▸ **What to produce**:
Could you write out the opening lines of the data, word for word, stopping after the line that contains "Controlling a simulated"?

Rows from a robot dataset
————————
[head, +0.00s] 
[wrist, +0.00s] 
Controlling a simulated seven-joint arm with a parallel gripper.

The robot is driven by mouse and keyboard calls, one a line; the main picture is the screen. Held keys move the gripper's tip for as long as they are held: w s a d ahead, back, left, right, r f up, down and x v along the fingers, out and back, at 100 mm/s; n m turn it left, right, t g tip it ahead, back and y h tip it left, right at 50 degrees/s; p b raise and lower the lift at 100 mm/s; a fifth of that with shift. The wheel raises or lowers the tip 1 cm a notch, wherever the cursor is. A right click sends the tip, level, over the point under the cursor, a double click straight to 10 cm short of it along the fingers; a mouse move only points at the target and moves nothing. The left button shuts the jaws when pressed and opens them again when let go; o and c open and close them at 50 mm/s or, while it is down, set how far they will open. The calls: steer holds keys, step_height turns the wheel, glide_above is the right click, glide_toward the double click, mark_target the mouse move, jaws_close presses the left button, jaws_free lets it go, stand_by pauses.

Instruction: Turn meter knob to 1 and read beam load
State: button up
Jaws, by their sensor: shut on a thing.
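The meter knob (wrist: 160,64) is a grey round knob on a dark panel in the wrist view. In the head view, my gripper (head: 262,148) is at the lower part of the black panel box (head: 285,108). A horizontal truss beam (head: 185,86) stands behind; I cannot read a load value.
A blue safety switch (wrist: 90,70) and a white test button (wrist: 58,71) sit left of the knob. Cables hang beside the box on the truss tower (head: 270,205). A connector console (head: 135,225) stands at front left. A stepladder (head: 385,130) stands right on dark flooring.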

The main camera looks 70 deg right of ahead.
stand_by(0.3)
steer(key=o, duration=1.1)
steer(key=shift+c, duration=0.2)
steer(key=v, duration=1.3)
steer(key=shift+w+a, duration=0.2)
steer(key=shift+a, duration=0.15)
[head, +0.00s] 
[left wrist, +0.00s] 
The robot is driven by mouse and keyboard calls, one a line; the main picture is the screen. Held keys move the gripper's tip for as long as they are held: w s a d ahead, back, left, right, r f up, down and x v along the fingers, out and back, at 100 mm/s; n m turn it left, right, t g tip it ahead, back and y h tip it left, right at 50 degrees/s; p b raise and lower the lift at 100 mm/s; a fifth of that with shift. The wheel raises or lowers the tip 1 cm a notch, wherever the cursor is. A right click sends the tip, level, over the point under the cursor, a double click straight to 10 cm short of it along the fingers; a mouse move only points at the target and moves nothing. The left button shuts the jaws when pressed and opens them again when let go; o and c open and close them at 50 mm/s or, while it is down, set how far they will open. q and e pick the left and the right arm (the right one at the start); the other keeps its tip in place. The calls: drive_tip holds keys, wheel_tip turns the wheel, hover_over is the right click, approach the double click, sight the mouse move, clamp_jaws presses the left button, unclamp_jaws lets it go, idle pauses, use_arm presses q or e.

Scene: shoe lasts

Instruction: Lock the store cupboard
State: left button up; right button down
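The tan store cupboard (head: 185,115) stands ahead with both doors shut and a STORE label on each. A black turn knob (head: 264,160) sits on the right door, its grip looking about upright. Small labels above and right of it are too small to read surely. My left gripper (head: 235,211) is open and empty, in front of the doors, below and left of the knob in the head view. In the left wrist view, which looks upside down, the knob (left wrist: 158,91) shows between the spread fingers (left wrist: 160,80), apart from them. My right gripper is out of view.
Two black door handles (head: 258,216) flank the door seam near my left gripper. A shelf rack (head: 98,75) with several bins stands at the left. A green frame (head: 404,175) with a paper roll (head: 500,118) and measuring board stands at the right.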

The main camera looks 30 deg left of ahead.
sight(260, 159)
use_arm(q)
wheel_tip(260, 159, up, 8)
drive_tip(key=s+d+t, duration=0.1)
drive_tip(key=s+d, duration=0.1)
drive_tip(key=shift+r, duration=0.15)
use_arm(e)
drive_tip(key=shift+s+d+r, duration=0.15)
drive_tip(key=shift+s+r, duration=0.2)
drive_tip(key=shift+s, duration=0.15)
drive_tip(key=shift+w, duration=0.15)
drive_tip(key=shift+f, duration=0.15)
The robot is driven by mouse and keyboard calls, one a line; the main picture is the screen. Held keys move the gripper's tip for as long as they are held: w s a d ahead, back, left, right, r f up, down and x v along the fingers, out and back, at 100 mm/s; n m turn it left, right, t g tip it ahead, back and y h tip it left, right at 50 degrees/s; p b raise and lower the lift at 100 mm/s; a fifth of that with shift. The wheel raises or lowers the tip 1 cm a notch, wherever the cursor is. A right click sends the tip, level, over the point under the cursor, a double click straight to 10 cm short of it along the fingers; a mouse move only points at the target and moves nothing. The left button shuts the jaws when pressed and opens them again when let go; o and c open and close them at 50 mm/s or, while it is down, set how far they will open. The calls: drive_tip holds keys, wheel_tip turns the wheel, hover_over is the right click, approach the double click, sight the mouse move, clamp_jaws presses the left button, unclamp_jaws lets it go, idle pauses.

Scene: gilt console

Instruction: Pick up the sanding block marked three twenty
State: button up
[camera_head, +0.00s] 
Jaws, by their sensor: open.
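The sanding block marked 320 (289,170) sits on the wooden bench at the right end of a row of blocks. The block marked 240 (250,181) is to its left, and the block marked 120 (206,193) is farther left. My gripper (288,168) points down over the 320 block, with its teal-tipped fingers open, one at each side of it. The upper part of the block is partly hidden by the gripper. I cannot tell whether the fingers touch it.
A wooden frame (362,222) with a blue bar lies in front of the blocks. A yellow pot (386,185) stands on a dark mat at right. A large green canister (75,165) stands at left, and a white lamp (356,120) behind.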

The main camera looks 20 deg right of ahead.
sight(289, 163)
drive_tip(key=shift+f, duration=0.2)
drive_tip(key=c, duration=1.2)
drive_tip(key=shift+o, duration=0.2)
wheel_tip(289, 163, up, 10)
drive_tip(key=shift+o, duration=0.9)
————————
▸ **Reply to the task**:
[head, +0.00s] 
[wrist, +0.00s] 
Controlling a simulated seven-joint arm with a parallel gripper.

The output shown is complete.